THE PROBLEM: The entries below contain a line with "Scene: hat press" and a line with "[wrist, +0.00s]". Retype exactly everything from the first down to the second, both included, and nothing else.
===
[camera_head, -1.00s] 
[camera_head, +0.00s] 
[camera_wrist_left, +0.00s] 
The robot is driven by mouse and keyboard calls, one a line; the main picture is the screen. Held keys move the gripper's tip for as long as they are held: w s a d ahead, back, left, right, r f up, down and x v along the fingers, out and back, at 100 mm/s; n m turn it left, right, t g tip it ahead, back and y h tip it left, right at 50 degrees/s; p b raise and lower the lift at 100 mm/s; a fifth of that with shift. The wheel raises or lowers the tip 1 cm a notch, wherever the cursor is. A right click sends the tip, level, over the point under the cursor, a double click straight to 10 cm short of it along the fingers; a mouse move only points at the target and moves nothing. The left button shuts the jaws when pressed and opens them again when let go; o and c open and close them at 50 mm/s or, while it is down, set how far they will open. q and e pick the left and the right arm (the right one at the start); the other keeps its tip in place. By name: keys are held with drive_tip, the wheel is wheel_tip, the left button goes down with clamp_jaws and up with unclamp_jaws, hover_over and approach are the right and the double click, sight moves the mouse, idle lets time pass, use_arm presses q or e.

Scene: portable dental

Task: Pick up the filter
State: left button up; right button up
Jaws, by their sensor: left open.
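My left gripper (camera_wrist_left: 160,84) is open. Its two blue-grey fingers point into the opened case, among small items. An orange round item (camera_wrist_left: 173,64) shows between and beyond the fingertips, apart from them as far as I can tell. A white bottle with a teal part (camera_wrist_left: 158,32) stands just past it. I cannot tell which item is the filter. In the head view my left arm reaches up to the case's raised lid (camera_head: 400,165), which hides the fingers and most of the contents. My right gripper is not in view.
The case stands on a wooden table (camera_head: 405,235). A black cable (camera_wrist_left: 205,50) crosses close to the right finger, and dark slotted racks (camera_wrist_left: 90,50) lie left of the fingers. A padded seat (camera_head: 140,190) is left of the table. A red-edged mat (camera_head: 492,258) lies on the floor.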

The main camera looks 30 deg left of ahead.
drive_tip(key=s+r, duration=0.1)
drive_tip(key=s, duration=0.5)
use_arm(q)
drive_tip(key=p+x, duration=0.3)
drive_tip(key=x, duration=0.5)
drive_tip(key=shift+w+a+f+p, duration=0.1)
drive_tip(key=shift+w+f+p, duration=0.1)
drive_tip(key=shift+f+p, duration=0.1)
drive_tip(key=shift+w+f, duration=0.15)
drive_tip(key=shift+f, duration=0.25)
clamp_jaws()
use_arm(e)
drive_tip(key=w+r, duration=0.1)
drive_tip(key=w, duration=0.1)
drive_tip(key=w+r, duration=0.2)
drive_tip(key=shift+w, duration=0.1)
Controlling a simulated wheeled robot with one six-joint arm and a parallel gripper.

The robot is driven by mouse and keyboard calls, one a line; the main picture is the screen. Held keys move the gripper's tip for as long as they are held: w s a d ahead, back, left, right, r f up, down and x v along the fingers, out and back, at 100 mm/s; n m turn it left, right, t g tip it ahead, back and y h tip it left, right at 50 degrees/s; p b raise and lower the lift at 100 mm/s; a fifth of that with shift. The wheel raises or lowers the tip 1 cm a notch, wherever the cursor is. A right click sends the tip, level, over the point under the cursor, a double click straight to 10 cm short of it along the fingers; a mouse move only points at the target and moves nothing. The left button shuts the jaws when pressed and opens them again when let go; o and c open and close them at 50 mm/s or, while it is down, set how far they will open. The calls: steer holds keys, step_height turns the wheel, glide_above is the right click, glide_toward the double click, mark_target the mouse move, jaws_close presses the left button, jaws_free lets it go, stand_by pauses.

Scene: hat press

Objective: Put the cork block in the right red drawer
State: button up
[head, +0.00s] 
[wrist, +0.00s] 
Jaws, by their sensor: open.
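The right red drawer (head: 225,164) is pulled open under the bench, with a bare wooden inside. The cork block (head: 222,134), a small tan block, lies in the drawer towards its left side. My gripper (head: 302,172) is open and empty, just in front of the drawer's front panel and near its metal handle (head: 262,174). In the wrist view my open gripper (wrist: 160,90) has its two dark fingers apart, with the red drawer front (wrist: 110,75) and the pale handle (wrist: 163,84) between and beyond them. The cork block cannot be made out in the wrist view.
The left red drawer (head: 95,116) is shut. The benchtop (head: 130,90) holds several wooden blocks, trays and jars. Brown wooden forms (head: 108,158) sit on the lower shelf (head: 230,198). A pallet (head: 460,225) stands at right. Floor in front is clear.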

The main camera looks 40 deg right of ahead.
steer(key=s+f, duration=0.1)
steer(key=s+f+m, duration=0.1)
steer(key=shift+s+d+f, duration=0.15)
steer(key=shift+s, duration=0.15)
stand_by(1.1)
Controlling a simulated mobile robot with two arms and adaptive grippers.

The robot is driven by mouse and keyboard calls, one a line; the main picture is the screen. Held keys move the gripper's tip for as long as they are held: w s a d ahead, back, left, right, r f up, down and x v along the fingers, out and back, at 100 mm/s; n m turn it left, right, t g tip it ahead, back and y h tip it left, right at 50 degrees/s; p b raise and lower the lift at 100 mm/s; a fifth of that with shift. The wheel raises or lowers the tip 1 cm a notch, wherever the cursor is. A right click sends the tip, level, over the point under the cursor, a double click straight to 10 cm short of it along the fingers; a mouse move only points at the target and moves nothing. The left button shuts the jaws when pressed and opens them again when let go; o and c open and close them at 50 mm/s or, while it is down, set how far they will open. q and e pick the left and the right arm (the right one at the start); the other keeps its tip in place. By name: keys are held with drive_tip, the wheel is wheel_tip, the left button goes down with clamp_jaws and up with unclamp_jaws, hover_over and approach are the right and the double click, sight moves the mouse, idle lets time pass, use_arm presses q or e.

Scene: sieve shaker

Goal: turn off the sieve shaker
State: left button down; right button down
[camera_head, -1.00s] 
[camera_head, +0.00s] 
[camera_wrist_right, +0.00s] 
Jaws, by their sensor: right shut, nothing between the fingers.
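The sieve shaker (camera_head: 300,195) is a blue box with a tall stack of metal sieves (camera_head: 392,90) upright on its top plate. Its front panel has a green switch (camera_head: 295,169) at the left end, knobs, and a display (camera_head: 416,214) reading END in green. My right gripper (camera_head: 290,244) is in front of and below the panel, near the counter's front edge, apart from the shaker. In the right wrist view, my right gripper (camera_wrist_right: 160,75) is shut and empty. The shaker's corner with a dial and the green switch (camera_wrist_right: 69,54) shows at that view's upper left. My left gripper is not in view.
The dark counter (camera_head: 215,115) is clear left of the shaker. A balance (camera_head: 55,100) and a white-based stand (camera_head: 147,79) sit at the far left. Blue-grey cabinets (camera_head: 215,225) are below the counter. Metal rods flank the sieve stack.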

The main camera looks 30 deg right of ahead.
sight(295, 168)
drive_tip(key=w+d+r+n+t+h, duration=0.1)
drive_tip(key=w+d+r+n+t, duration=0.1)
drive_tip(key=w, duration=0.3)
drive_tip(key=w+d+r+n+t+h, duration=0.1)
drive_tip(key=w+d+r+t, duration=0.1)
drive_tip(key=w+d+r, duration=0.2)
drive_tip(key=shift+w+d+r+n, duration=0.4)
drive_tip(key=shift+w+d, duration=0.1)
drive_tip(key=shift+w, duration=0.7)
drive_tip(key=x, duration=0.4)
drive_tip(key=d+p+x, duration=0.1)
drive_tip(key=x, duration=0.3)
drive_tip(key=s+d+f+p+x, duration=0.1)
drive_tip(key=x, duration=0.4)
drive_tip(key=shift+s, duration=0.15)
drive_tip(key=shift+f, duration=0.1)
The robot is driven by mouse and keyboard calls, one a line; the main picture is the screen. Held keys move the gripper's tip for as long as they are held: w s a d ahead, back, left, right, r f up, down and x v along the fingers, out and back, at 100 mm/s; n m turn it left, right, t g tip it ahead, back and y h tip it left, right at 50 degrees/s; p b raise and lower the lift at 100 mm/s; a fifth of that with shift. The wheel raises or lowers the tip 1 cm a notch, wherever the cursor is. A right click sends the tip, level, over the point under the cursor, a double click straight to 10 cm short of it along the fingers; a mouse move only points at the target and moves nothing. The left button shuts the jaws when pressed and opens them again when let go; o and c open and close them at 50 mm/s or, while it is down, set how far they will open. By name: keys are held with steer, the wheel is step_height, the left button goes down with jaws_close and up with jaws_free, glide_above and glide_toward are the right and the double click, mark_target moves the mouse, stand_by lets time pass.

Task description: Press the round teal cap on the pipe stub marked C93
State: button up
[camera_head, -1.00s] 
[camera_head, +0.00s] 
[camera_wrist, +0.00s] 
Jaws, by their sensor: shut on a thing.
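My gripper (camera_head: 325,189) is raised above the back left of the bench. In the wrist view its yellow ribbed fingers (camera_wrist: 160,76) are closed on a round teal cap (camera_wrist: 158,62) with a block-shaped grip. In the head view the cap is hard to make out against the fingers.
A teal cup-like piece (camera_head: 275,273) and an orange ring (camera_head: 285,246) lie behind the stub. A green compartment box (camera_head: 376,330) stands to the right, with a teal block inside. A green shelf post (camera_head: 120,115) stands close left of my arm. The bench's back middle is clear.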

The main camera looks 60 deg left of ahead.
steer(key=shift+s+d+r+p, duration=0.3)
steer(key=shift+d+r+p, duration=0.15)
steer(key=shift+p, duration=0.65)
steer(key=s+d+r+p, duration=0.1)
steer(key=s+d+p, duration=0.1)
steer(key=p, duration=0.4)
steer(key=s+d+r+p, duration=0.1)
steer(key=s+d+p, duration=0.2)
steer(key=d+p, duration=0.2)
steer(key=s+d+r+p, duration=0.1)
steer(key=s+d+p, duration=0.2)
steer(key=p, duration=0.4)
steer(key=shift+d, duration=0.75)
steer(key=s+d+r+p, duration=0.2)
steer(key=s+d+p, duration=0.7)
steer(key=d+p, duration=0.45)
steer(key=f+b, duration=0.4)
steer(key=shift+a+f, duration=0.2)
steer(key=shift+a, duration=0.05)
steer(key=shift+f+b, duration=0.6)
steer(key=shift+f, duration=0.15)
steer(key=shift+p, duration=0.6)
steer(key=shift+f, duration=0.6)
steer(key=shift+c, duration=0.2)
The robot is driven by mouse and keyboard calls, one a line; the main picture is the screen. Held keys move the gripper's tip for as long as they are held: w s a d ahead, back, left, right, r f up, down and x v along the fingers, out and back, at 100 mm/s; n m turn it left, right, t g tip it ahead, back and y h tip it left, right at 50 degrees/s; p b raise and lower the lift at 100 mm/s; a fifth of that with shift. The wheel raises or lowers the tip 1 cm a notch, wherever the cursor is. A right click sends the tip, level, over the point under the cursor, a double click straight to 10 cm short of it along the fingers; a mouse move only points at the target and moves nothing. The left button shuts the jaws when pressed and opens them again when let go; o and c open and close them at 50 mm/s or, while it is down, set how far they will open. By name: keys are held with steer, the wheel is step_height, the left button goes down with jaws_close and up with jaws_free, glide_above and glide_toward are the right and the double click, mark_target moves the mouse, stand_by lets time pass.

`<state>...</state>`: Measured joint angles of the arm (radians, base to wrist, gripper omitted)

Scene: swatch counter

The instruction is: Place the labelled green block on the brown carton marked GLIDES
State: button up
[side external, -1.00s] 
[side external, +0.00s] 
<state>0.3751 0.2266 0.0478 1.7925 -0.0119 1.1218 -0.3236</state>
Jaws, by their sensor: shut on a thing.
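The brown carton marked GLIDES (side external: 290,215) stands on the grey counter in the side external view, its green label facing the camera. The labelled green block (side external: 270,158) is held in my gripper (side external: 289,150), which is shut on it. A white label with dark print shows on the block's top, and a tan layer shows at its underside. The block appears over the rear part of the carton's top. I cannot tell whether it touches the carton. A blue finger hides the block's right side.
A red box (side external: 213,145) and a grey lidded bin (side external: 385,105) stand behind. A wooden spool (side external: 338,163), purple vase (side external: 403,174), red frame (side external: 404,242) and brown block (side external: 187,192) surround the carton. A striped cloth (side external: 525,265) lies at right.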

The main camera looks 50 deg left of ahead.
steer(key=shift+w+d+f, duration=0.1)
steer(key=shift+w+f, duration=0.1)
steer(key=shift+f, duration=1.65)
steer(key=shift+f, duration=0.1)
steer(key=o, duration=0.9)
===
EXERCISE ANSWER:
Scene: hat press

Objective: Put the cork block in the right red drawer
State: button up
[head, +0.00s] 
[wrist, +0.00s] 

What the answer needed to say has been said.